Dataset entries
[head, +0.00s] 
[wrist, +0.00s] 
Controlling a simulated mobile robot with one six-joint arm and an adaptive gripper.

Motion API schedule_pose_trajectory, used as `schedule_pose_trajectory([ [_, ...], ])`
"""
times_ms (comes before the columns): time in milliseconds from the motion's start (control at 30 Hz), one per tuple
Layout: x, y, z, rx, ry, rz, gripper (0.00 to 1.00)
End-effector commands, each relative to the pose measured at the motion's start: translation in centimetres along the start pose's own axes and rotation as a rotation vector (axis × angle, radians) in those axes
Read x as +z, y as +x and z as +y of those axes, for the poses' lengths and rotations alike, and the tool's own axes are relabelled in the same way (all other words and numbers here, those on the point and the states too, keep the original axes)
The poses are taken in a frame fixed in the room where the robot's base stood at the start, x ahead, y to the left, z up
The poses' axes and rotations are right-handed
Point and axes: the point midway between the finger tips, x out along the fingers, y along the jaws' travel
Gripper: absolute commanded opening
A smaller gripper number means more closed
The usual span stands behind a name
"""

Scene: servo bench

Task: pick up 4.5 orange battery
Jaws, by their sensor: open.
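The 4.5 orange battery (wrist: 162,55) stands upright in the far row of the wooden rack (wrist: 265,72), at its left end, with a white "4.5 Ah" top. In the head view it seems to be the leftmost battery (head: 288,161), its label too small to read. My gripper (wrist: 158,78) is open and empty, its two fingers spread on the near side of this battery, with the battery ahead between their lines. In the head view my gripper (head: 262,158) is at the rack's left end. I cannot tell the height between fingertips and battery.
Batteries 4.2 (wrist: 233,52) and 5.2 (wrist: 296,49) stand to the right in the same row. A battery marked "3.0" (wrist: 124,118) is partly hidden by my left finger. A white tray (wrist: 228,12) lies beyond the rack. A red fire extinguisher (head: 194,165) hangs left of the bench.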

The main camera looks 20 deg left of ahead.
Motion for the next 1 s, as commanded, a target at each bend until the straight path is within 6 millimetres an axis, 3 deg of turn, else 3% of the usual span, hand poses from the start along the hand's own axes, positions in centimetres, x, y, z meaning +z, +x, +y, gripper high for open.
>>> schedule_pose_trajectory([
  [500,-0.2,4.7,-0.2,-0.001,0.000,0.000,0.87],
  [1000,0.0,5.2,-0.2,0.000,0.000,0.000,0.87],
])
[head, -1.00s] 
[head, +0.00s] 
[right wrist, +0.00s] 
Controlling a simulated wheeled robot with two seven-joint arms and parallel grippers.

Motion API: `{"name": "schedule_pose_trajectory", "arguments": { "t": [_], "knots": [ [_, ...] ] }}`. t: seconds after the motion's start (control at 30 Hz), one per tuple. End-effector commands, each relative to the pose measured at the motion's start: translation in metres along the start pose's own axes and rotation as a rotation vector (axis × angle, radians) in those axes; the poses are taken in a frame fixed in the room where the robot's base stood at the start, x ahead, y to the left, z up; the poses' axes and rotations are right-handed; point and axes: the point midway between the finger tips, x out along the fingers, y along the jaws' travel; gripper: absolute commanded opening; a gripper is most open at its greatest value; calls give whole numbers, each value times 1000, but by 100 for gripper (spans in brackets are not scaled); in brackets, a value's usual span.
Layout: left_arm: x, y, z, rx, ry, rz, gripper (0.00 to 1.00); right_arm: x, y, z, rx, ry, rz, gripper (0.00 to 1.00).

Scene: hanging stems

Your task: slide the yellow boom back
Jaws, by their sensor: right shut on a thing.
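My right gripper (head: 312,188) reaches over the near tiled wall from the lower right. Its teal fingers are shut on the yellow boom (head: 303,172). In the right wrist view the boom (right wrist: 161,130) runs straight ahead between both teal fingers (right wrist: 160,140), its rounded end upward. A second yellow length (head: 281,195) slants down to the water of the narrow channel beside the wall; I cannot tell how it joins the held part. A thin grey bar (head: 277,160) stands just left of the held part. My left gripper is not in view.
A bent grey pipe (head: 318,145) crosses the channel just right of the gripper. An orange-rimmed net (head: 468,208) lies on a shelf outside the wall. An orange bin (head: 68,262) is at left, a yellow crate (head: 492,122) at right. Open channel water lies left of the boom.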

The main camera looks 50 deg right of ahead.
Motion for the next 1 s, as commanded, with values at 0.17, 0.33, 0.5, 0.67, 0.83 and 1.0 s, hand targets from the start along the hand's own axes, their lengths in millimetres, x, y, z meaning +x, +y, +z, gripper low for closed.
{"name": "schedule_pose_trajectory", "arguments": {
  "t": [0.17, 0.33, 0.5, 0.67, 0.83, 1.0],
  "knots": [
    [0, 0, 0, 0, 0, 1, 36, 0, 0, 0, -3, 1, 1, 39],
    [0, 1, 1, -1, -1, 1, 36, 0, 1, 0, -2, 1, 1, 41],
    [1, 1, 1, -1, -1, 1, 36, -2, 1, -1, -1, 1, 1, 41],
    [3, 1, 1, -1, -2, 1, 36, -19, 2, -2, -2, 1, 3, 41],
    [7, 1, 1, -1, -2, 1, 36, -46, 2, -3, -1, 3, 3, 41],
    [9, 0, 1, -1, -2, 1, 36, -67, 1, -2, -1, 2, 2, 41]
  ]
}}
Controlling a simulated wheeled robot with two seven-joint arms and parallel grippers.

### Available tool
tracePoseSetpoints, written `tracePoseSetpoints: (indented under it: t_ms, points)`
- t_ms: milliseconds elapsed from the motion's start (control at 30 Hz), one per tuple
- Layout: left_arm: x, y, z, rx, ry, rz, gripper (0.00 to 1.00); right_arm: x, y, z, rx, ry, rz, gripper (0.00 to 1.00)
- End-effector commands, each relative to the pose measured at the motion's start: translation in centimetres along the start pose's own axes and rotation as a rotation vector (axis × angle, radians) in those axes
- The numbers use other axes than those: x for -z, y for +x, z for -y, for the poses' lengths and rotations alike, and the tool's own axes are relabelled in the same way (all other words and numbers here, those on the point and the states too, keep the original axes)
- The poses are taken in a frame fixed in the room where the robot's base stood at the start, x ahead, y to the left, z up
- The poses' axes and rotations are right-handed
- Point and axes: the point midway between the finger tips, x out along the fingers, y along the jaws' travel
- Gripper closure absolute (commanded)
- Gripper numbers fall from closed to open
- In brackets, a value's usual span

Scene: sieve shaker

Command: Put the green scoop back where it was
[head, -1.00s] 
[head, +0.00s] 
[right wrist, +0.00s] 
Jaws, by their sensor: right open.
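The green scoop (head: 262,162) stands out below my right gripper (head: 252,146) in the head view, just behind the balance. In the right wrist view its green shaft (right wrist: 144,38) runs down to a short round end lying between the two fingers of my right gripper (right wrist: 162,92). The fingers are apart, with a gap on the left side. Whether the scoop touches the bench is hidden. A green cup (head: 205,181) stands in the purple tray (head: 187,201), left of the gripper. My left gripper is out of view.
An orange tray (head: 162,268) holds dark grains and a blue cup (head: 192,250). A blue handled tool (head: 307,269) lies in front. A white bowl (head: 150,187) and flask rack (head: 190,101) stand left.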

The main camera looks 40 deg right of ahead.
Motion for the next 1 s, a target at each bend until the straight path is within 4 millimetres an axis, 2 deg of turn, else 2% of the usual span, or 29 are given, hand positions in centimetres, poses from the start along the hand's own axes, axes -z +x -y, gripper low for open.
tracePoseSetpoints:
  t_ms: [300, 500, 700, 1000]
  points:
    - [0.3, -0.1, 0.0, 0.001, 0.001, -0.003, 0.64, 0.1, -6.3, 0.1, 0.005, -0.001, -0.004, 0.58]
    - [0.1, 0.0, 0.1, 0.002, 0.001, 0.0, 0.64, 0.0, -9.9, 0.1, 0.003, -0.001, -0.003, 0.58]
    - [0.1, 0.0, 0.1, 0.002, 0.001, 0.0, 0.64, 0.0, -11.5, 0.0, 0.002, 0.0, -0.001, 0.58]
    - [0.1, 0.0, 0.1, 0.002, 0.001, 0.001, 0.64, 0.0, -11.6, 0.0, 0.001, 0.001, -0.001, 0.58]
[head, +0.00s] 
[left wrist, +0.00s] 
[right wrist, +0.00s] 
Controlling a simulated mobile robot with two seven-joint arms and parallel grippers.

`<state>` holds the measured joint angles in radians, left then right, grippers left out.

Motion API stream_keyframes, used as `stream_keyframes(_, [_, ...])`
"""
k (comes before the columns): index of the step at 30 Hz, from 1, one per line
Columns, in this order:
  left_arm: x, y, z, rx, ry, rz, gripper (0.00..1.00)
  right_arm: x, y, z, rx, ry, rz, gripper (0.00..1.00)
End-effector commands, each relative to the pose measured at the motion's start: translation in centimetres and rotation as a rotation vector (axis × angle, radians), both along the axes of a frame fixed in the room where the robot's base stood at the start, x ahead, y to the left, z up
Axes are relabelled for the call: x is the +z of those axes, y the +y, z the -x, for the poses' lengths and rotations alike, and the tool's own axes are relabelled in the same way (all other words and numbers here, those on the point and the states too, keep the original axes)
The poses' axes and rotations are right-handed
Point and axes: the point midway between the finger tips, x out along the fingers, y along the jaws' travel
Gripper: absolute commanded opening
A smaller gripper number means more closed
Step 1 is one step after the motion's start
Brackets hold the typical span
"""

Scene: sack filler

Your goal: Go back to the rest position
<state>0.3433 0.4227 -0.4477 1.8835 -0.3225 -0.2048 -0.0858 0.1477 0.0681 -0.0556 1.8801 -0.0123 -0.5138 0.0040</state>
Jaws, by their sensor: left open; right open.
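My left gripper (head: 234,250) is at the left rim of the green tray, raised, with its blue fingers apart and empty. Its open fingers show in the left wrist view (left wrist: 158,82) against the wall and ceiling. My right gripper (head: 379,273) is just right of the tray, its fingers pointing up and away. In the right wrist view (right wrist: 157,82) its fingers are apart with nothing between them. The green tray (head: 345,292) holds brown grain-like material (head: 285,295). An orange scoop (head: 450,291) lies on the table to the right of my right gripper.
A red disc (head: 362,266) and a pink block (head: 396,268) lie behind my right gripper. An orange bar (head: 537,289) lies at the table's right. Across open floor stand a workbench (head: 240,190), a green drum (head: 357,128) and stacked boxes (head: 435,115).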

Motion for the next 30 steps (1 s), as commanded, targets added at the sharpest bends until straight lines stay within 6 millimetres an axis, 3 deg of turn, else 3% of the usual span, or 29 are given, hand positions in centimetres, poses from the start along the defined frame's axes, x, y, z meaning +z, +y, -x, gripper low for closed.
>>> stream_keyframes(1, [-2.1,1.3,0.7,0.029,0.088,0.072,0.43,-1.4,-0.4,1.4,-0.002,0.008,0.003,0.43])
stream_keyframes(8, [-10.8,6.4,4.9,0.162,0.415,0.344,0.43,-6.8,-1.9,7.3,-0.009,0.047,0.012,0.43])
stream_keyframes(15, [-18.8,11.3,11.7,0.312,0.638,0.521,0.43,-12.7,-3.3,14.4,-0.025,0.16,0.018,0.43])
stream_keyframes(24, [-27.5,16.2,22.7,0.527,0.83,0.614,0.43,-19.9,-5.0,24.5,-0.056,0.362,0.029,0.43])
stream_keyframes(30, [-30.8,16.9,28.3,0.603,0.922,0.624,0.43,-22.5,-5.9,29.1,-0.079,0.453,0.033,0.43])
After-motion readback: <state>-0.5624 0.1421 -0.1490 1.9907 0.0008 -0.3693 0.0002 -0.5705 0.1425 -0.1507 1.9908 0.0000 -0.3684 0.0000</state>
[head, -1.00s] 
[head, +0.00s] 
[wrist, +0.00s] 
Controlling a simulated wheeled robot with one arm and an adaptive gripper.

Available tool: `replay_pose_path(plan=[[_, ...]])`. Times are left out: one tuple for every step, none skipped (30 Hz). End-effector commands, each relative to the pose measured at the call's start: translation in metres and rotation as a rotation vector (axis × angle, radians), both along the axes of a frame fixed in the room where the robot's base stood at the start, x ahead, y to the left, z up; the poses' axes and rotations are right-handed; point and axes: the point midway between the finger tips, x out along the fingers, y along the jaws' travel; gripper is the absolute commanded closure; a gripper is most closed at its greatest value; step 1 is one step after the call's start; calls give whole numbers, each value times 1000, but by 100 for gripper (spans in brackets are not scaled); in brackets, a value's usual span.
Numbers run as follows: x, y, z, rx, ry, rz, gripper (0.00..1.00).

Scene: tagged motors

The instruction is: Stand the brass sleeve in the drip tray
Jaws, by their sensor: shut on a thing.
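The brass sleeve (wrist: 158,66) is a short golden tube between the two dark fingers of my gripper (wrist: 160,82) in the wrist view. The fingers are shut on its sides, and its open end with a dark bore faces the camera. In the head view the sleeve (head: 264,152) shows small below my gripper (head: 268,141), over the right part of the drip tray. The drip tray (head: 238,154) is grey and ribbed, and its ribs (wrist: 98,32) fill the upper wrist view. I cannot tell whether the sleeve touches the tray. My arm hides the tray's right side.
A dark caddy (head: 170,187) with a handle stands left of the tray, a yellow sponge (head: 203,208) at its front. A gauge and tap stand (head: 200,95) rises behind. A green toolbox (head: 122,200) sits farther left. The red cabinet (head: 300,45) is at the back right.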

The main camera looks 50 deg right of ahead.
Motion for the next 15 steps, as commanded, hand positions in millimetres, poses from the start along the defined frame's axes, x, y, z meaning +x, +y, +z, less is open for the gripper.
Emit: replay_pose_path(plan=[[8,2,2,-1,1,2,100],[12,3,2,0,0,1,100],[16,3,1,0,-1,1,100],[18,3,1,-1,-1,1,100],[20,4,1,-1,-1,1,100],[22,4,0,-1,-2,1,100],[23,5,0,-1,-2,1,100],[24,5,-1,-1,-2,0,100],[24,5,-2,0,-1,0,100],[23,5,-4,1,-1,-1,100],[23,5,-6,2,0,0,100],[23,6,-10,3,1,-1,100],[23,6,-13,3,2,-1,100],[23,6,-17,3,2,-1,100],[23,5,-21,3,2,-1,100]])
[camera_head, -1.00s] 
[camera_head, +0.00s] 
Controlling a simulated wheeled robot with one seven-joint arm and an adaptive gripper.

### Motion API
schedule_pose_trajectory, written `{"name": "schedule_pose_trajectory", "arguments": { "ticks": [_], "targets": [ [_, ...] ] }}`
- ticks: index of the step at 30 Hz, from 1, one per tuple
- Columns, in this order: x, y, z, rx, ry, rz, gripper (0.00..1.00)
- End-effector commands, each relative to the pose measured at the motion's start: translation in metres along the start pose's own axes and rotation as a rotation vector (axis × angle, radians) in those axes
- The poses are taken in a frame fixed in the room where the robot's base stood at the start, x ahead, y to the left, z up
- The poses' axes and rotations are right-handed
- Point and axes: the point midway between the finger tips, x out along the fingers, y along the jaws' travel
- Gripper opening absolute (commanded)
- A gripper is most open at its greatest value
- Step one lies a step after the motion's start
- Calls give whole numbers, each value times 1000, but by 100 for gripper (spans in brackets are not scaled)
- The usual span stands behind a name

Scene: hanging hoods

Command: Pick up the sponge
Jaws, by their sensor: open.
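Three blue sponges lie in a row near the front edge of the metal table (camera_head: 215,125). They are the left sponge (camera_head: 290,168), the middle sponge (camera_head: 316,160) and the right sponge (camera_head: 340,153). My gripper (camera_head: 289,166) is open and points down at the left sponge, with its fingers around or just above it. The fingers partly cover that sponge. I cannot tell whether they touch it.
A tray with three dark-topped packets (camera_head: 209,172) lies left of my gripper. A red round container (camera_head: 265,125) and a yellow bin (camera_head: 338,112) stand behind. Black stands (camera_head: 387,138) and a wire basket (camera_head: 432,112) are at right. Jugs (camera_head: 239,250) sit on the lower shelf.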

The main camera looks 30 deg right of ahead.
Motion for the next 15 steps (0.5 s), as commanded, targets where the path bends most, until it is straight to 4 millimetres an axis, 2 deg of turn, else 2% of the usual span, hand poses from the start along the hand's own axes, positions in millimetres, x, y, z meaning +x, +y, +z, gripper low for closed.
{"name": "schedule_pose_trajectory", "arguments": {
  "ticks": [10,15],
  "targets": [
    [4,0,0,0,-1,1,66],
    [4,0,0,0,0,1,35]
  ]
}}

## [Requirements]
Only the number is wanted: how many lines of the material above include the word "keep"?

## [Result]
3